Nach Auffassung von Boudgoust zeigte der Gutachter auf, wie im Turm „der Brandschutz nochmals verbessert werden kann“ – nachdem der SWR schon früher alles Erdenkliche unternommen habe, um die Sicherheit der Besucher zu gewährleisten. OB Kuhn (Grüne) ließ nach seinem Gespräch mit Boudgoust mitteilen, er könne die Vorschläge „heute natürlich noch nicht kommentieren“. Sein Sprecher fügte auf Anfrage hinzu, das gelte auch für die von den Stuttgarter Nachrichten recherchierten Kosten von rund 500.000 Euro. Die Bewertung des Gutachtens durch das Baurechtsamt und die Branddirektion stehe ja noch aus. Von dem zweiten Rettungsweg, dessen Fehlen zur Schließung des Turms führte, sei in der SWR-Pressemitteilung über das Gutachten nicht die Rede. „Gemeinsam mit dem SWR wollen wir weiterhin eine Wiedereröffnung“, sagte Scharf, „aber die Lösung muss Sicherheit schaffen und die Sperrungsverfügung des Oberbürgermeisters heilen.“

Gutachter Kirchner ist überzeugt davon, dass mit dem Gesamtkonzept der nötige Brandschutz und die Anforderungen der Bauaufsicht erfüllt werden.
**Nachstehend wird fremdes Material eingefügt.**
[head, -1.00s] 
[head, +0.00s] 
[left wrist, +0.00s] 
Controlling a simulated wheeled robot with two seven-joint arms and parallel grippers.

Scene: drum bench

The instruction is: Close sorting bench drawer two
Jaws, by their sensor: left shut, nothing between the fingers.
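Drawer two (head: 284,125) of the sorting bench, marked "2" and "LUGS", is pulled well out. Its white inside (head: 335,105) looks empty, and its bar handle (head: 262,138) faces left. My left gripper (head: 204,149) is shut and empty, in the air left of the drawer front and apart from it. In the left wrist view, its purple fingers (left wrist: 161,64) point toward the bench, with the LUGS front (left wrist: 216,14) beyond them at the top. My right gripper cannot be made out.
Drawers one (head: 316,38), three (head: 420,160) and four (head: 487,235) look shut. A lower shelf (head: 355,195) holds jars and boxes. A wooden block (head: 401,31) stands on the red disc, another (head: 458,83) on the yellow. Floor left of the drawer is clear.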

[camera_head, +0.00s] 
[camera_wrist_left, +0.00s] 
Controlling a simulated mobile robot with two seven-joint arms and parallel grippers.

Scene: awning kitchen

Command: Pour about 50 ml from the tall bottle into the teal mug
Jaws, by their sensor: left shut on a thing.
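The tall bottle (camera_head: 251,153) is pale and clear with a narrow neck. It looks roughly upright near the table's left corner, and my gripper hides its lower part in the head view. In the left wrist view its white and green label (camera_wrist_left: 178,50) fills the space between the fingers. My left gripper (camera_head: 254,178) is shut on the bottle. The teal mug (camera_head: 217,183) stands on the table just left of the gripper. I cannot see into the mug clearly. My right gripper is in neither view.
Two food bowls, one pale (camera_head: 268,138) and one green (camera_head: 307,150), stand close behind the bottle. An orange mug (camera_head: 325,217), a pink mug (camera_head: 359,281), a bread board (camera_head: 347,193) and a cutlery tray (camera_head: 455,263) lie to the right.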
Auch die Landesbauordnung, auf die sich Kuhn bei seiner Verfügung stützte, verlange einen unabhängigen zweiten Rettungsweg nur dann, wenn der erste Rettungsweg nicht sicher sei.

Im Aufsichtsrat der Turm-Betreibergesellschaft hält man die 500.000 Euro offenbar für die absolute Kostenobergrenze für den SWR. Nur so viel könne der SWR allein binnen fünf Jahren mit Jahresüberschüssen von jeweils etwa 100.000 Euro finanzieren. Dazu müsse die Stadt die Besucherplattform und die Gastronomie wieder freigeben. Mehr Aufwand könne der Sender nicht betreiben, weil er keine Rundfunkgebühren einsetzen dürfe. Sonst riskiere man ein Beihilfeverfahren der EU. Falls die Stadt mehr Maßnahmen wolle, müsse sie mitbezahlen. Andernfalls wäre die dauerhafte Schließung des Turms besiegelt, sagte ein Aufsichtsratsmitglied. Mit einer Verweigerung der Stadt rechnet man aber nicht. Tatsächlich haben die Ratsfraktionen gleich nach der Sperrung signalisiert, dass eine Kostenbeteiligung für das Wahrzeichen der Stadt Stuttgart und des SWR notfalls möglich sei. Der Einbau eines zweiten Rettungswegs wird in Aufsichtsratskreisen wegen der Bauweise des Turms für nicht realisierbar gehalten.